Collected data
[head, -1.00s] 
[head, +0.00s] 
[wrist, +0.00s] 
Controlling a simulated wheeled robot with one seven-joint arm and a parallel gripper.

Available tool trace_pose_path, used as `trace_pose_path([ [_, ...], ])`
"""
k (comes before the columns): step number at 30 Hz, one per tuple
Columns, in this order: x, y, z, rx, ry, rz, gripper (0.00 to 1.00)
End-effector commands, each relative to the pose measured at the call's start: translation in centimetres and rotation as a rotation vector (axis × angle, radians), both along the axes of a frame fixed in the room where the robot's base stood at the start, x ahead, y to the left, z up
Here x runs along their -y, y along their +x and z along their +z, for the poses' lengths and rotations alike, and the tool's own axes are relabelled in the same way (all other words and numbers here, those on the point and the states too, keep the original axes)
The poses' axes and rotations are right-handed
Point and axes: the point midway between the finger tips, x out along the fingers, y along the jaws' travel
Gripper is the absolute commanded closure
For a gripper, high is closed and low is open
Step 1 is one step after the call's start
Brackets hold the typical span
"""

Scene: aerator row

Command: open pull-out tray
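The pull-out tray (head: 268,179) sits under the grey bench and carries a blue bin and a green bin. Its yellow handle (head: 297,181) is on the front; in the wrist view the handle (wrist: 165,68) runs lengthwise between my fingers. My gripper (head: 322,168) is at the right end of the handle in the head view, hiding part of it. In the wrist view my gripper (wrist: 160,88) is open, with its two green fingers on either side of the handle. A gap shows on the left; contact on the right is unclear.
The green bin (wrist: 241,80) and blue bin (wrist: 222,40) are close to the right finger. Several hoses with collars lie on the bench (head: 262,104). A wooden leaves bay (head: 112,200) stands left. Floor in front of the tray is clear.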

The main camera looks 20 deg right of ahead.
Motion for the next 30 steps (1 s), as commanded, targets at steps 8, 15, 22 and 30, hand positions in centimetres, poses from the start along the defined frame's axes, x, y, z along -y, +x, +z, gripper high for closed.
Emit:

---

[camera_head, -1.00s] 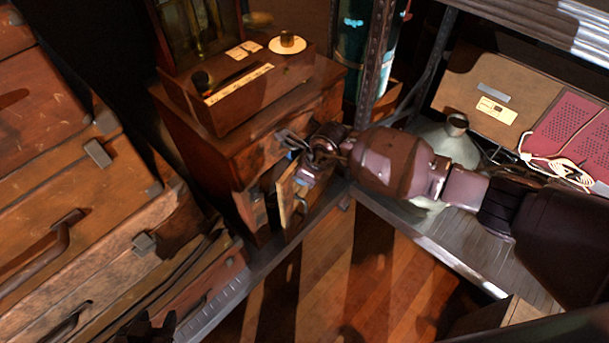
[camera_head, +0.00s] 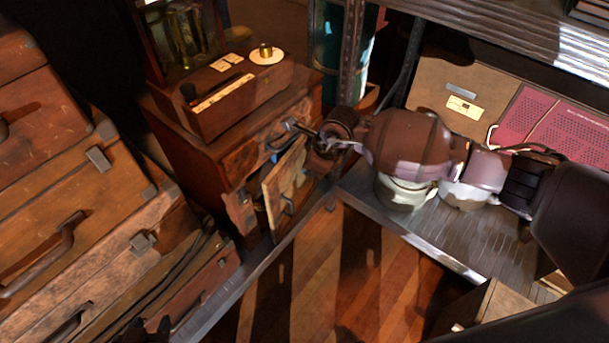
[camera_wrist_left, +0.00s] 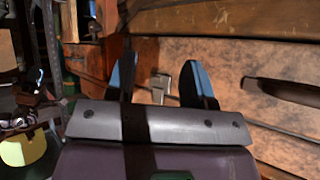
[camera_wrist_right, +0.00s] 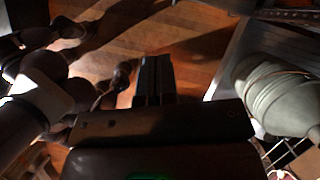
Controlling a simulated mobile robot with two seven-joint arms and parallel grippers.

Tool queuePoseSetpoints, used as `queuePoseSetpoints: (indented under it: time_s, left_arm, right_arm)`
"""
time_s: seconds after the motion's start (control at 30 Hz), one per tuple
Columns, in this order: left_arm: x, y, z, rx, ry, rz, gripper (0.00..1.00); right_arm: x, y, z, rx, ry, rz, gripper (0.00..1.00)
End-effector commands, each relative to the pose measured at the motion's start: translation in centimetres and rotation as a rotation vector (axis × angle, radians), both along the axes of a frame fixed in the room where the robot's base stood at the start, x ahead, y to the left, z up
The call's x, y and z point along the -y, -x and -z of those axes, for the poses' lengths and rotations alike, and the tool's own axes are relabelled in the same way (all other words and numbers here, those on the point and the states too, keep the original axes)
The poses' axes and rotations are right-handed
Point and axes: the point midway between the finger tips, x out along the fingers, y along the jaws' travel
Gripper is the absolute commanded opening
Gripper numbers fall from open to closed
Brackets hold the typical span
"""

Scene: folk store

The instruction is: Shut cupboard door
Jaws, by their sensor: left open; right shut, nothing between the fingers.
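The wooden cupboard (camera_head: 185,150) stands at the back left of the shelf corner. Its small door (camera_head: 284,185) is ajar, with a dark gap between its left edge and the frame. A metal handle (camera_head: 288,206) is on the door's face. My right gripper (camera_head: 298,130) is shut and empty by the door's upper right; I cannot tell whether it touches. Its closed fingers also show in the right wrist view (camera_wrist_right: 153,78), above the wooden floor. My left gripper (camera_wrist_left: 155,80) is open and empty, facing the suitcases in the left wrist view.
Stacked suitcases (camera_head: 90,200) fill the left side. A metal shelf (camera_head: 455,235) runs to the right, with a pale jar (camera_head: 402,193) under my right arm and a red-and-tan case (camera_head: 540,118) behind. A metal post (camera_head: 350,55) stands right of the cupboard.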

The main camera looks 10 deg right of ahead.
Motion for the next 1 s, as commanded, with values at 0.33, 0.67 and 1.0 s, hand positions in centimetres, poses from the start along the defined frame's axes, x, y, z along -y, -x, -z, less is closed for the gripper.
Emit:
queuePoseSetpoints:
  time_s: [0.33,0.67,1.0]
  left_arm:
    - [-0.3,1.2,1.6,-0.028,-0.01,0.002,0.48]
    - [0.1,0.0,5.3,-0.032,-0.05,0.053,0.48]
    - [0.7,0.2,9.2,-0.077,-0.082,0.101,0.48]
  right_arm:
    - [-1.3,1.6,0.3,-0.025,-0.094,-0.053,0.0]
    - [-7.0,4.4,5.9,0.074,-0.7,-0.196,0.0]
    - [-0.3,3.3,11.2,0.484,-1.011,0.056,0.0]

---

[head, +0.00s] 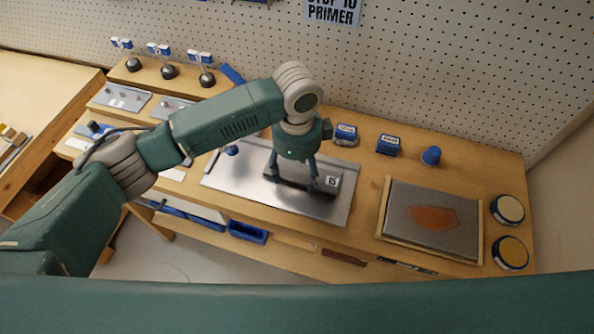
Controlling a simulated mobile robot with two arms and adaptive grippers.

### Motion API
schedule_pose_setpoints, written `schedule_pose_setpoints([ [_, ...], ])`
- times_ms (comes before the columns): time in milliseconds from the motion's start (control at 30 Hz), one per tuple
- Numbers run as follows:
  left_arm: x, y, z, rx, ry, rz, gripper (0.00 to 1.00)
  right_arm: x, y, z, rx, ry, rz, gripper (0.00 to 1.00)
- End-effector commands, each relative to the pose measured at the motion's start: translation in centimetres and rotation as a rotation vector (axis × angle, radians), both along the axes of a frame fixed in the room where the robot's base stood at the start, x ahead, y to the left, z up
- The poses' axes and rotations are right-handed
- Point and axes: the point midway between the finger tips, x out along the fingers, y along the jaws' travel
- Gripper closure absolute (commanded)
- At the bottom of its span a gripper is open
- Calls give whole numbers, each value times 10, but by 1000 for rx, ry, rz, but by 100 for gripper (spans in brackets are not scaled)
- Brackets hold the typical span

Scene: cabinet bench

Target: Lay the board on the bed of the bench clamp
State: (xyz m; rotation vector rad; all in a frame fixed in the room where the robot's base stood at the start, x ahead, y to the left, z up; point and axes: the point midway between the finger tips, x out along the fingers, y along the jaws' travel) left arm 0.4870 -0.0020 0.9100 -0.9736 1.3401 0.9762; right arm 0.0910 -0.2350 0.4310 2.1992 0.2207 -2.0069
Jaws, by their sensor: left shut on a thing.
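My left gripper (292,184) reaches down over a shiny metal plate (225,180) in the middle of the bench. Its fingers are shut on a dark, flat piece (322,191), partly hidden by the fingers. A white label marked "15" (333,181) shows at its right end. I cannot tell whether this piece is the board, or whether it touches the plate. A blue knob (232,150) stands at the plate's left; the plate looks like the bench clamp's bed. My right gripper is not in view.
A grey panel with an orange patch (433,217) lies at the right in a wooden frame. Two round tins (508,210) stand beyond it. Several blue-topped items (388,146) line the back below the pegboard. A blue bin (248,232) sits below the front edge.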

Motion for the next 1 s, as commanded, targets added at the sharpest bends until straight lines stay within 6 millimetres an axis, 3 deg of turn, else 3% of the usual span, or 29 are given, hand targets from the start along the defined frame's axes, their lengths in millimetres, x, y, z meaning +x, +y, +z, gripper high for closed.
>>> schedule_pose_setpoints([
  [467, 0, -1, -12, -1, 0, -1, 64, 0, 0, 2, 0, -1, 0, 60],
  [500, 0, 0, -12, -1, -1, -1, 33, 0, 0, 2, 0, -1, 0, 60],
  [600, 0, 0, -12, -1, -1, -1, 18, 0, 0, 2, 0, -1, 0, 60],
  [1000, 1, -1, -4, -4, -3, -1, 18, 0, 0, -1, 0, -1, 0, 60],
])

• _CHALLENGE_
Among the lines of the data above, count those holding "Controlling" and state only the number.

• _FINISHED ANSWER_
3